Schriftsteller Grass im Hamburger Millerntorstadion Günter Grass auf grünem Gras

Hamburg (rpo). So voll war es an den Kassenhäuschen des Hamburger Millerntorstadions, dass es selbst Prominente nicht rechtzeitig zum "Anpfiff" schafften. So kam auch Hauptdarsteller Günter Grass 20 Minuten zu spät ins "Wohnzimmer" des FC Pauli - wo am Sonntagabend etwa 1000 Zuhörer den Worten des Schriftstellers lauschten.

Wo sonst knapp 21 000 enthusiastische Fans Stanislawski, Boll und Hanke zum Sieg brüllen, hörten die Roman-Fans dem Literatur-Nobelpreisträger von 1999 zu, der gut gelaunt, souverän und ganz im Stile eines Fußballspiels eine Lesung von zweimal 45 Minuten. Dazwischen, wie beim echten "Spiel", 15 Minuten Halbzeitpause.

Der Verein hat für den Lübecker Autor ("Die Blechtrommel"), Maler und Bildhauer extra auf dem Spielfeld eine Bühne samt Stehpult errichtet, während das bunt gemischte Publikum auf der überdachten Haupttribüne Platz nimmt.

Den Großteil des ungewöhnlichen literarischen Ereignisses liest Grass aus seinem 1999 publizierten Buch "Mein Jahrhundert" vor, eine Zusammenstellung von 100 Geschichten. Er habe 14 davon ausgewählt, "14 Geschichten, in denen sich alles Mögliche, aber auch der Sport, widerspiegelt", sagt der Schriftsteller, der "die kleinen Vereine liebt" und vor allem Fan des Erstligisten SC Freiburg ist.

Grass gewährt einen tiefen, teils sehr amüsanten Einblick in die erste Fußball-Weltmeisterschaft 1903 in Altona, gefolgt von der Faszination Boxen um Max Schmeling (1930), den Olympischen Spielen in Berlin (1936) bis hin zum "Wunder von Bern" (1954) und Armin Harys 100-Meter-Rekordläufen (1960) sowie Omas Erinnerungen an Steffis und Boris' Aufstieg zum Tennis-Olymp (1985). Und wie es sich für ein ordentliches Fußballspiel gehört, geht Grass in die Verlängerung, liest nach 90 Minuten noch aus seinem jüngsten Werk, dem 2003 erschienenen Gedichtband "Letzte Tänze" - denn "Tanzen ist der einzige Sport, den ich wirklich ausübe", verrät er.

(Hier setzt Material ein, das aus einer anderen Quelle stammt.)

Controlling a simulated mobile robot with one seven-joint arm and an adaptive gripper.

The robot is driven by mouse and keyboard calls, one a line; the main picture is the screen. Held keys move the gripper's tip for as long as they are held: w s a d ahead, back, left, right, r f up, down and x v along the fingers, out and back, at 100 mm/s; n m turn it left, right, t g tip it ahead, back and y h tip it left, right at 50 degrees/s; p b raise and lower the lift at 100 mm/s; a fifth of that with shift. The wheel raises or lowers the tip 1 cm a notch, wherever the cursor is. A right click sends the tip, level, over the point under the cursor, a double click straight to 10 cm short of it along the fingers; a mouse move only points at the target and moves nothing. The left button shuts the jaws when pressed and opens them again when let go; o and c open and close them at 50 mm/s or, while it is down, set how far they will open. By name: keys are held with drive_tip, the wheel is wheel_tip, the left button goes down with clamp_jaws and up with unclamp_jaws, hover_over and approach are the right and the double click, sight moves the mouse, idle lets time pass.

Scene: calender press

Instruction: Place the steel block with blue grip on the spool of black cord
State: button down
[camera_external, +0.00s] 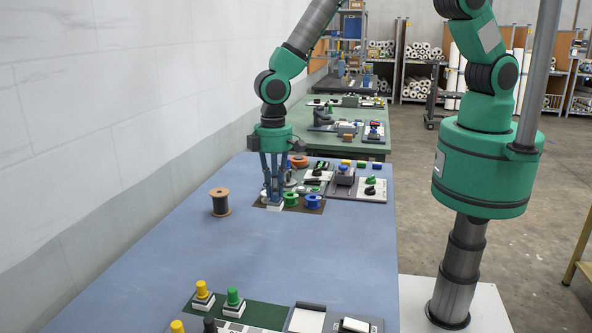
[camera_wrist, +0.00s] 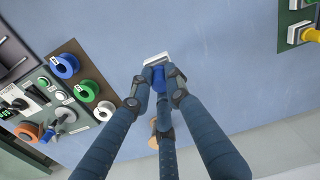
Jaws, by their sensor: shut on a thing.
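My gripper (camera_external: 273,197) has its fingers closed around the blue grip (camera_wrist: 158,78) of the steel block (camera_external: 274,206). The block's pale base shows beyond the fingertips in the wrist view (camera_wrist: 157,58). How high it hangs over the table is hard to tell. The spool of black cord (camera_external: 220,203) stands upright on the blue table, left of the gripper in the external view, with a tan top flange and dark winding. In the wrist view only a tan bit of the spool (camera_wrist: 153,143) shows, mostly hidden behind my fingers.
Green (camera_external: 291,199) and blue (camera_external: 313,201) spools sit on a brown mat right of the gripper. Panels with knobs and buttons lie behind them. A green board (camera_external: 262,313) with yellow and green-topped blocks is at the front. The table (camera_external: 180,265) is clear around the black-cord spool.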

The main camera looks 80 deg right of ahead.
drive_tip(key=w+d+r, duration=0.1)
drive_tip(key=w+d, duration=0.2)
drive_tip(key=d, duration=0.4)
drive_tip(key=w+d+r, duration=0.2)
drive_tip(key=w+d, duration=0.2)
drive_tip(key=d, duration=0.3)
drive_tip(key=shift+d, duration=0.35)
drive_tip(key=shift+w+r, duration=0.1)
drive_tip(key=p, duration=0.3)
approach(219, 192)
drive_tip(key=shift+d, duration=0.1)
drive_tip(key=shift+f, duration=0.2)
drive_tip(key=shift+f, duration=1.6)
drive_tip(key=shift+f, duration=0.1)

Mit minutenlangen stehenden Ovationen bedanken sich die begeisterten Zuschauer bei dem Schriftsteller für seinen ungewohnten Ausflug auf den grünen Rasen. Grass, inzwischen von St.Pauli-Präsident Corny Littmann mit einem typisch braun-weißen Fan-Schal behängt, bedankt sich mit einer Signierstunde.

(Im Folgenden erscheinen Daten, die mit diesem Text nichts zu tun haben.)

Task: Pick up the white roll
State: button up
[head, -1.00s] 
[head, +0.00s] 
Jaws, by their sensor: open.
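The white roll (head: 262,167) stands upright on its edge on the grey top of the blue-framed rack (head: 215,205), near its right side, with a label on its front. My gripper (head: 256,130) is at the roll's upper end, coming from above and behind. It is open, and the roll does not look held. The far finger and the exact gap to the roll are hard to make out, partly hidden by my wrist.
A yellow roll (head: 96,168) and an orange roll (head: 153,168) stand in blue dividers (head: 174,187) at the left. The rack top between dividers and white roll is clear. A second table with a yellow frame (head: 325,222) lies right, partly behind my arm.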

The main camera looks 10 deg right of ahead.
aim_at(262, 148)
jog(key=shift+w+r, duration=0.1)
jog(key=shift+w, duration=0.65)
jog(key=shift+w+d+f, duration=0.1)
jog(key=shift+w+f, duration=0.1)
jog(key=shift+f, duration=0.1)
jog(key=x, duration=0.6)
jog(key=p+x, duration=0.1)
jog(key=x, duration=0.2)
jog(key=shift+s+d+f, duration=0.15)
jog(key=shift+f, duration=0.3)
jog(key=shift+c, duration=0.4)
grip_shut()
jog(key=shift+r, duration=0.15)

Littmann war es auch, der den gebürtigen Danziger für die Benefiz-Lesung ans Millerntor lockte. "Das ist ein besonderer Tag für den FC St. Pauli und eine einmalige Veranstaltung in der deutschen Fußballgeschichte", erklärt Littmann. Er habe zwar die Idee, Grass könne im Stadion des Drittligisten lesen, anfangs für "utopisch" gehalten. Doch kein Geringerer als Grass' Sohn Bruno, ein eingefleischter St.Pauli-Anhänger, habe dem Vater den Vorschlag unterbreitet.

Mit der Lesung wollte der krisengeschüttelte Traditionsclub nicht nur seine Verbundenheit zur regionalen Kulturszene dokumentieren, sondern auch Geld in die leeren Vereinskassen spülen. Nach dem Abstieg in die Regionalliga drohte dem einstigen "Weltpokalsiegerbesieger" vor einem Jahr der Lizenzentzug. Littmanns Idee mit dem Verkauf von "Retter"-T-Shirts und andere Hilfsaktionen konnten jedoch den Fehlbetrag von etwa zwei Millionen Euro ausgleichen und die Lizenz erhalten.

Doch nach wie vor wandeln die Kiez-Kicker am Rande des finanziellen Abgrundes. Die Lesung von Günter Grass steht in einer Reihe mit Konzerten, Kunstauktionen und anderen Veranstaltungen, die der Verein zur eigenen Rettung bereits initiiert hat und noch initiieren wird. Der deutsch-französische Kulturkanal Arte sendet am Donnerstag ab 20.00 Uhr eine 15-minütige Zusammenfassung der Lesung.